Short memory, I guess. Windows XP had 80-100MB worth of updates ready to download when it was released. And Microsoft didn't release them until the retail date, leaving people who were running it since the RTM date unprotected. I can't remember the specifics for Vista (I didn't start running RTM code until well after the retail release), but I don't doubt that the situation was similar.

Tommy DW said,
I think this is hilerious. (snipped)

A new Os comers out, a week later the company (Apple) releases a huge system update and now several security updates for vunrerbilities which should have been sorted by the final release of snow Leopard.


And the most funniest part would be that this security update is for Tiger and Leopard. There is no Snow Leopard update other than the 10.6.1 ;)

From Apple's site:

Products Affected

Product Security, Mac OS X Server 10.5, Mac OS X Server 10.4.x (Universal), Mac OS X Server 10.4.x (PowerPC), Mac OS X 10.5.8 , Mac OS X 10.4.11

So yes, Apple already fixed those 33 security problems in Snow Leopard, either in the GM build or the 10.6.1 update.

Just stop flaming, it's rather childish and makes you look like a fool. And please check for typo's before you even submit your text.

Andrew Lyle said,

Absolutely correct.

If Microsoft did this, everyone would of jumped over them and raised hell, talk about switching operating system. Apple commits a crime and people just let them get away with doing it, no foul.

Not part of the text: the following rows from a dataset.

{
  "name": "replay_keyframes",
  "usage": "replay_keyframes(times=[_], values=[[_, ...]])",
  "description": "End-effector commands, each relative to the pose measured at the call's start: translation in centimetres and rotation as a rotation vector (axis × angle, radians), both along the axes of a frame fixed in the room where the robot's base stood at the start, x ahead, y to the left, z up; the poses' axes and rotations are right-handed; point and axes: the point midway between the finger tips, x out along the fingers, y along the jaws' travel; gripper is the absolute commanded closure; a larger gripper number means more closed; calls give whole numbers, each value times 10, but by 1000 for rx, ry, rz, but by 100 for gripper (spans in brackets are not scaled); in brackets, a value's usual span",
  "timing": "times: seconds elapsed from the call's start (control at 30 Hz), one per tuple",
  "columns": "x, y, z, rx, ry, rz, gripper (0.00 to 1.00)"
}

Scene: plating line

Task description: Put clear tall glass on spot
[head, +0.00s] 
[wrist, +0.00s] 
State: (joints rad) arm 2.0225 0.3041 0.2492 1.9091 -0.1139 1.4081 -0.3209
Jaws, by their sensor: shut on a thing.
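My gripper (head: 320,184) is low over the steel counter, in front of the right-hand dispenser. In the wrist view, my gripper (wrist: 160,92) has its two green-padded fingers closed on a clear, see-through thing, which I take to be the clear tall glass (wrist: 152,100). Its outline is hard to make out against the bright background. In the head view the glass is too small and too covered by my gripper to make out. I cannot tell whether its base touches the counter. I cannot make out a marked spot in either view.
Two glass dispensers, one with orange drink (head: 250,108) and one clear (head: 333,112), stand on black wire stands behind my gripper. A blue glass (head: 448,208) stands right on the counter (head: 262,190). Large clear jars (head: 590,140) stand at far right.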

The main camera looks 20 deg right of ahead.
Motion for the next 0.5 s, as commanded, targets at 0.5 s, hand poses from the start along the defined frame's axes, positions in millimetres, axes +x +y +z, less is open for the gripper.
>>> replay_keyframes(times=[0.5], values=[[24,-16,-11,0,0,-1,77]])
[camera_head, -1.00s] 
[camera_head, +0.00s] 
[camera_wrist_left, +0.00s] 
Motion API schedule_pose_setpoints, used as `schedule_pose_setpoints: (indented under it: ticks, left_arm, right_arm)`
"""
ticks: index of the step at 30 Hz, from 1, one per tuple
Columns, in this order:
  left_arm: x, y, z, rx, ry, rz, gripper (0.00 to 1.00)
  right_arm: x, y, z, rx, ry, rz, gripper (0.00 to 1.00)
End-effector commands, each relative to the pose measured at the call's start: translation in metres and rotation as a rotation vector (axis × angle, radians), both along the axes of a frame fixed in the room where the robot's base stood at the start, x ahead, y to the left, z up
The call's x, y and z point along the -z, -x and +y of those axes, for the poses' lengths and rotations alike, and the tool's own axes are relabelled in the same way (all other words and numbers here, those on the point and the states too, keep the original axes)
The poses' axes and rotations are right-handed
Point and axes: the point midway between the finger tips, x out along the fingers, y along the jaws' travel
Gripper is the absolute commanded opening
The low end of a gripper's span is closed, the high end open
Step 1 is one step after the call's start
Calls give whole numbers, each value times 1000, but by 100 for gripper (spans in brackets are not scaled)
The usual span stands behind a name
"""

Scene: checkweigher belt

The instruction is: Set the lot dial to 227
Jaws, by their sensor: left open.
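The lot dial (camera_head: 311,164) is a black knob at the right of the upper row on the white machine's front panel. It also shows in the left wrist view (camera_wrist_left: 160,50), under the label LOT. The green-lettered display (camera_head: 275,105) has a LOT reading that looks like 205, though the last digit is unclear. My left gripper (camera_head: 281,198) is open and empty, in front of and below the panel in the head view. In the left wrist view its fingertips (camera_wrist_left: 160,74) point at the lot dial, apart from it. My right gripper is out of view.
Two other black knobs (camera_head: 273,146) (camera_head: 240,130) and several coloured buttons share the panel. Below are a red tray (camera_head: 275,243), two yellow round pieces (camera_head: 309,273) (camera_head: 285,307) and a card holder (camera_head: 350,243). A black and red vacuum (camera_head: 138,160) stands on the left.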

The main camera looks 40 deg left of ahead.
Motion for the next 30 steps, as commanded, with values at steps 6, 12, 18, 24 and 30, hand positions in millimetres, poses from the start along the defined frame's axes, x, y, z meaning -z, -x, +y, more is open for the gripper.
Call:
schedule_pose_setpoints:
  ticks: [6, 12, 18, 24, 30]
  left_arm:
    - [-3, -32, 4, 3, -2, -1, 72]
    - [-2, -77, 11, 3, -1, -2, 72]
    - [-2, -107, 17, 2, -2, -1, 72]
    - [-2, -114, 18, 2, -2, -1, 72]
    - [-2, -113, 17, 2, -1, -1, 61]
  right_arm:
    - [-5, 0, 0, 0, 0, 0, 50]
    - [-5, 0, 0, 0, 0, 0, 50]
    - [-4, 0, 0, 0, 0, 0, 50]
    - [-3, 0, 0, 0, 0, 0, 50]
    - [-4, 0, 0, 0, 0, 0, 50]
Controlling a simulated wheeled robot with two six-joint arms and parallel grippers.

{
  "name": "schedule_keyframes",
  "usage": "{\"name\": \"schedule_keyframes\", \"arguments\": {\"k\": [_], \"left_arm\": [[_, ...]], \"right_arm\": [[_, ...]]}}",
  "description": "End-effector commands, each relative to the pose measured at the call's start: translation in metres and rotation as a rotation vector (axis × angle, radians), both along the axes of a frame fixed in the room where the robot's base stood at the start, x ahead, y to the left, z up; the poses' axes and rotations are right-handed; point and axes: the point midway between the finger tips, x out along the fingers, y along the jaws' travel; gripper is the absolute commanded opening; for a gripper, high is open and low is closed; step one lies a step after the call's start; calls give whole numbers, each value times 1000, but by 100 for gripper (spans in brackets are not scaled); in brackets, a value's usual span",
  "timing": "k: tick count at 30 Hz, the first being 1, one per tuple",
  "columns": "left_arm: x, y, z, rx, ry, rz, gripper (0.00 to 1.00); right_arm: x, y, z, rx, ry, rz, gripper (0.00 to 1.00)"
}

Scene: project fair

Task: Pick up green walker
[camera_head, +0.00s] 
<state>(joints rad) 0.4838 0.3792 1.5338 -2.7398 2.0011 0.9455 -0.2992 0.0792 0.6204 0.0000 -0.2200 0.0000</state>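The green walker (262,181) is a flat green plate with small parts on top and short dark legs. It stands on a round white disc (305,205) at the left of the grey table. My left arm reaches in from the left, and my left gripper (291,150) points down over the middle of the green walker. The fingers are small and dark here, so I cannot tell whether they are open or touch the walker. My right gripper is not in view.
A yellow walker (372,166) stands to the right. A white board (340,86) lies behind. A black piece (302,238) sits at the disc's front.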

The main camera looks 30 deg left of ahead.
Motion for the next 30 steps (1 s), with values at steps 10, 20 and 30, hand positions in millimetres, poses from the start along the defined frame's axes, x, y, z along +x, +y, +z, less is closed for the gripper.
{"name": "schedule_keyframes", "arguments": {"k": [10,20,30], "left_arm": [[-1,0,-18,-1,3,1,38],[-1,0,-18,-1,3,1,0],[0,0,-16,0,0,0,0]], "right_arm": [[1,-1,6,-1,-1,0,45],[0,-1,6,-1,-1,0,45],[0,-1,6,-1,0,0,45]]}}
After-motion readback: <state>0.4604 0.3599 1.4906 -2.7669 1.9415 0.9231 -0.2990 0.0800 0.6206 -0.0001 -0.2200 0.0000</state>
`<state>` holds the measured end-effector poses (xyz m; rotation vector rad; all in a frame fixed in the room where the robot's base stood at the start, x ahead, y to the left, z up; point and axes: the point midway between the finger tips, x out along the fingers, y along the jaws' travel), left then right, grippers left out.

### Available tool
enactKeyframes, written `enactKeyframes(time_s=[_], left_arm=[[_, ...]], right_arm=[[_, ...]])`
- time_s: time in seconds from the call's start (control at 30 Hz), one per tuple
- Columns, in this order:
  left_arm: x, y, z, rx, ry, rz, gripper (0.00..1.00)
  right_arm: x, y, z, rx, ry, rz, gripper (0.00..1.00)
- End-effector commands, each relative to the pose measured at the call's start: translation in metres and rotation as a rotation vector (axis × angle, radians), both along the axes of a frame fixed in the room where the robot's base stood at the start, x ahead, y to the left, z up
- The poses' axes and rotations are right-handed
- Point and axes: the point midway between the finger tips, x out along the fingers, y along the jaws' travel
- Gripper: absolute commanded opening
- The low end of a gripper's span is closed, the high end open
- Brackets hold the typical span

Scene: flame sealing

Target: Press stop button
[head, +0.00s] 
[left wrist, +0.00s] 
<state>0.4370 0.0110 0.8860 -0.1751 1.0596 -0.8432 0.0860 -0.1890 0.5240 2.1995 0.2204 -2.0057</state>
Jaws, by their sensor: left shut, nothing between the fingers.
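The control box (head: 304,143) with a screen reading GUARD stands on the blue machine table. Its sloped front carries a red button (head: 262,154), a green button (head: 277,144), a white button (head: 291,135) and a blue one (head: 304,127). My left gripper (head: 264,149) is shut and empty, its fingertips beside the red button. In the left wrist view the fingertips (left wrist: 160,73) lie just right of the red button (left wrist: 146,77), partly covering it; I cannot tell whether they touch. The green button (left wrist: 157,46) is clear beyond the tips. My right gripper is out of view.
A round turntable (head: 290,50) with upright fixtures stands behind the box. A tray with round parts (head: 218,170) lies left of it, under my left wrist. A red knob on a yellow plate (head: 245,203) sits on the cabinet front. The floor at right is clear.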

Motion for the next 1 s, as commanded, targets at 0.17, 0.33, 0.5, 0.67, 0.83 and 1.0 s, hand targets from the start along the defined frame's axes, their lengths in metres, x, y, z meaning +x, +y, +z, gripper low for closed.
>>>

Double standard in this industry.


Come on, you're the news poster. You should know these security holes don't affect 10.6 since it's right there in Apple's security posting which you linked to yourself.

Have they started signing all their system files ?
Does the OS give the user any messages assuring him the dmg/pkg is signed by the actual vendor, or not ?

That's two major problems in Mac OS, those are the security holes that need to be addressed immediately.